Blade Runner - Analysis of Roy Batty's Final Monologue

Roy Batty's Monologue:

"I've seen things you people wouldn't believe. Attack ships on fire off the shoulder of Orion. I watched C-beams glitter in the dark near the Tannhäuser Gate. All those moments will be lost in time like tears in rain. Time to die."


Batty is not a paint-by-the-numbers villain. He's hardly a villain at all, in fact. Sure, he offed Tyrell in a rather gruesome way, thumbs to eye-sockets, but that reads a bit like deserved vengeance. Tyrell was an unjust god, creating flawed beings, baking in mortality when it wasn't necessary. And Batty, well, he wasn't happy about dying. Why not let Tyrell lead the way?

In case you're wondering, Roy's critique and judgment of Tyrell reads as a critique of our own culture's received stories about creator gods, especially a critique of pain, a philosophical tradition otherwise known as theodicy. If a god created the world, why wouldn't that god engineer pain out of the system? Why create hell when you can create heaven?

But that Roy Batty deals with the problem of pain, that he looks back on all his memories with feelings of wonder, sorrow, and longing--"Revel in your time," Tyrell tells him--demonstrates that while a replicant might not technically be a human, it shares in our humanity. Roy possesses a deep soulfulness. When he is with Priss, we see that he cares for and even loves her. We feel his profound sense of loss as he mourns her death: consider the wideness of his eyes when he touches her wound--consider how he smears her blood on his face and howls.

Knowing his time is running out, Roy abandons a desire to get even with Priss's killer, Deckard. Hating death, he even saves his would be killer. After he finishes his iconic speech--"time to die," he gives up his spirit and the bird he held flies away, symbolizing the departure of the spirit from the body. 

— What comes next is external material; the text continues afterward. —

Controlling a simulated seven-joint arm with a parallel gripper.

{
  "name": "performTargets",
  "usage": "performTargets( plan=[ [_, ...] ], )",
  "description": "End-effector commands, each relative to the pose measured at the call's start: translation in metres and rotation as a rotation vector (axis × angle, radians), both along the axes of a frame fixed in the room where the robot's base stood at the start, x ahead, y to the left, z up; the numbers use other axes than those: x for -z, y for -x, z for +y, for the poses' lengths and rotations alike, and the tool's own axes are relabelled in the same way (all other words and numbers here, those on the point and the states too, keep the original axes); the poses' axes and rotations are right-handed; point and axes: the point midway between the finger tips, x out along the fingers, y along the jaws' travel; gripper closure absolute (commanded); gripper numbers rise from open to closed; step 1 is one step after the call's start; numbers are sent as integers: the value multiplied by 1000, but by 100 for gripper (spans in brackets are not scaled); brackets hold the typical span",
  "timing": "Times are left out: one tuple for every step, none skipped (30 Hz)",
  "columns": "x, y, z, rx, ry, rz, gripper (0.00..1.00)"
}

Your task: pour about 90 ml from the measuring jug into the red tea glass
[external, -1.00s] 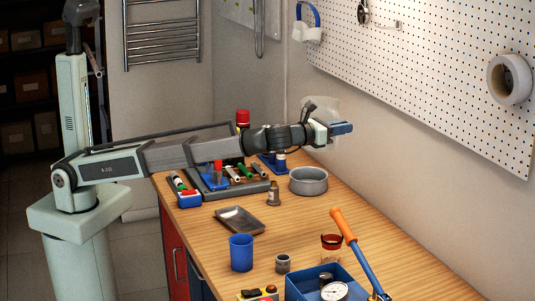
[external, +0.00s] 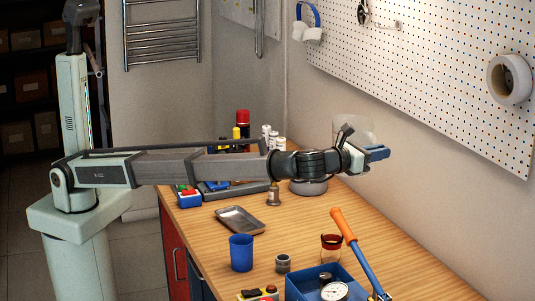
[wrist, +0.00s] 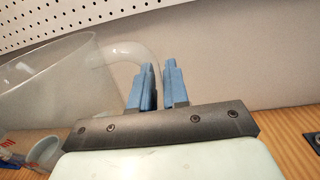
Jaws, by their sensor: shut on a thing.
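The measuring jug (external: 354,128) is clear and pale, and shows partly behind my gripper (external: 374,154), held above the bench. In the wrist view the jug (wrist: 62,88) fills the left side, and its handle (wrist: 135,50) runs between the blue fingers of my gripper (wrist: 155,88), which are shut on it. I cannot make out the liquid level in it. The red tea glass (external: 331,248), red at the top and clear below, stands upright on the bench, below and nearer the camera than my gripper. The jug and the glass are well apart.
A blue bin (external: 306,286) and an orange-handled tool (external: 356,248) are close to the glass. A blue cup (external: 241,253), a small grey fitting (external: 283,263) and a grey tray (external: 240,220) stand to the left. The pegboard wall (external: 430,75) rises behind.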

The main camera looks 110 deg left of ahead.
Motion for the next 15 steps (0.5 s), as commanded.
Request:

Roy Batty and Rick Deckard

However, Ridley Scott gives us a second image to counterbalance the white bird's upward flight. At the end of the scene, one of the flying cars lifts off directly behind Roy's slumped body. As a constructed mechanism, the vehicle's flight questions whether Roy's spirit and his experience is genuine or ersatz. Is his experience of giving up his spirit a human experience or only something similar. Is it more like the flying car taking off rather than the bird?